*What this task involves*. Repeat all the material exactly; pictures stay out of your copy.

:::

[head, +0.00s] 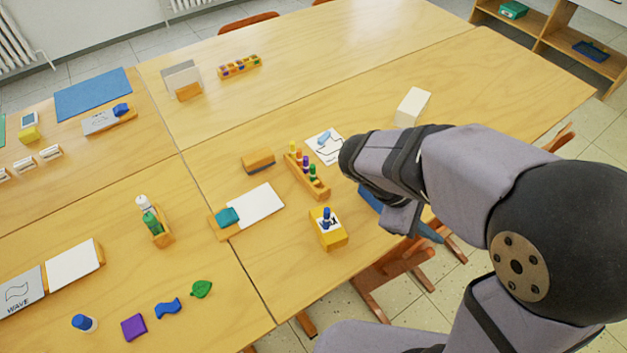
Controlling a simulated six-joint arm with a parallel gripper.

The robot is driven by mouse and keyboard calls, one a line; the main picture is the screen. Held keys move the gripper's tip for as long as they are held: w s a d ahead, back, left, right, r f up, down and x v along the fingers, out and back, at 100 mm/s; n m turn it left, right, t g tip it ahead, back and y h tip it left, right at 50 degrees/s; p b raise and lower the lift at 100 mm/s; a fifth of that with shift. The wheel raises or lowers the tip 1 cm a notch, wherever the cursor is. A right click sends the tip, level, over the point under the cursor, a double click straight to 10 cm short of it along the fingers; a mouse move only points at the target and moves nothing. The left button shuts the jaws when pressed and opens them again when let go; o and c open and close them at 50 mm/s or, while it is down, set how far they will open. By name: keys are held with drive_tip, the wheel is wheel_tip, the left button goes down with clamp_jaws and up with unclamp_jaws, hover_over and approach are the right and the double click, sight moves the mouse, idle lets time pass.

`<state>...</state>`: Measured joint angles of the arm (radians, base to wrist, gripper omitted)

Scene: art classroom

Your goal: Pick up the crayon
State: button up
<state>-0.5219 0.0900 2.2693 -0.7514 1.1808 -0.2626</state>
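I cannot tell for sure which thing is the crayon. A wooden rack (320,190) on the near table holds several upright crayon-like sticks (302,160) with coloured bands. A small light-blue piece (324,137) lies on a white card (331,154) with a line drawing, just behind the rack. A yellow block (331,240) with a dark-blue knobbed piece (326,215) on it stands in front of the rack. My arm reaches in from the right, its wrist beside the card. My gripper's fingers do not show; the arm hides that area.
A wooden eraser-like block (258,162) and a white card in a wooden stand (258,204) lie left of the rack. A green bottle in a wooden holder (160,236) stands further left. A white block (412,107) is behind my arm. The back table is mostly clear.

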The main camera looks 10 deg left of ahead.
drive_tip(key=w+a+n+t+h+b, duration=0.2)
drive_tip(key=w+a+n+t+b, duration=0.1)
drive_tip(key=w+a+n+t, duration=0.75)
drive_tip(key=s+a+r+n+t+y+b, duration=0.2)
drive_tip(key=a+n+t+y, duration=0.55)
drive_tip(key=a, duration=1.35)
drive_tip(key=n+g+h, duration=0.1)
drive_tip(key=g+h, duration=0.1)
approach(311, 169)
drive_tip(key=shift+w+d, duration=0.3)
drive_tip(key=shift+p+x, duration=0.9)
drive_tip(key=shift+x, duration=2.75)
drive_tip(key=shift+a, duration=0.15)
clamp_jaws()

:::

*Output*.
[head, +0.00s] 
Controlling a simulated six-joint arm with a parallel gripper.

The robot is driven by mouse and keyboard calls, one a line; the main picture is the screen. Held keys move the gripper's tip for as long as they are held: w s a d ahead, back, left, right, r f up, down and x v along the fingers, out and back, at 100 mm/s; n m turn it left, right, t g tip it ahead, back and y h tip it left, right at 50 degrees/s; p b raise and lower the lift at 100 mm/s; a fifth of that with shift. The wheel raises or lowers the tip 1 cm a notch, wherever the cursor is. A right click sends the tip, level, over the point under the cursor, a double click straight to 10 cm short of it along the fingers; a mouse move only points at the target and moves nothing. The left button shuts the jaws when pressed and opens them again when let go; o and c open and close them at 50 mm/s or, while it is down, set how far they will open. By name: keys are held with drive_tip, the wheel is wheel_tip, the left button goes down with clamp_jaws and up with unclamp_jaws, hover_over and approach are the right and the double click, sight moves the mouse, idle lets time pass.

`<state>...</state>`: Measured joint angles of the arm (radians, base to wrist, gripper omitted)

Scene: art classroom

Your goal: Pick up the crayon
State: button up
<state>-0.5219 0.0900 2.2693 -0.7514 1.1808 -0.2626</state>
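I cannot tell for sure which thing is the crayon. A wooden rack (320,190) on the near table holds several upright crayon-like sticks (302,160) with coloured bands. A small light-blue piece (324,137) lies on a white card (331,154) with a line drawing, just behind the rack. A yellow block (331,240) with a dark-blue knobbed piece (326,215) on it stands in front of the rack. My arm reaches in from the right, its wrist beside the card. My gripper's fingers do not show; the arm hides that area.
A wooden eraser-like block (258,162) and a white card in a wooden stand (258,204) lie left of the rack. A green bottle in a wooden holder (160,236) stands further left. A white block (412,107) is behind my arm. The back table is mostly clear.

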The main camera looks 10 deg left of ahead.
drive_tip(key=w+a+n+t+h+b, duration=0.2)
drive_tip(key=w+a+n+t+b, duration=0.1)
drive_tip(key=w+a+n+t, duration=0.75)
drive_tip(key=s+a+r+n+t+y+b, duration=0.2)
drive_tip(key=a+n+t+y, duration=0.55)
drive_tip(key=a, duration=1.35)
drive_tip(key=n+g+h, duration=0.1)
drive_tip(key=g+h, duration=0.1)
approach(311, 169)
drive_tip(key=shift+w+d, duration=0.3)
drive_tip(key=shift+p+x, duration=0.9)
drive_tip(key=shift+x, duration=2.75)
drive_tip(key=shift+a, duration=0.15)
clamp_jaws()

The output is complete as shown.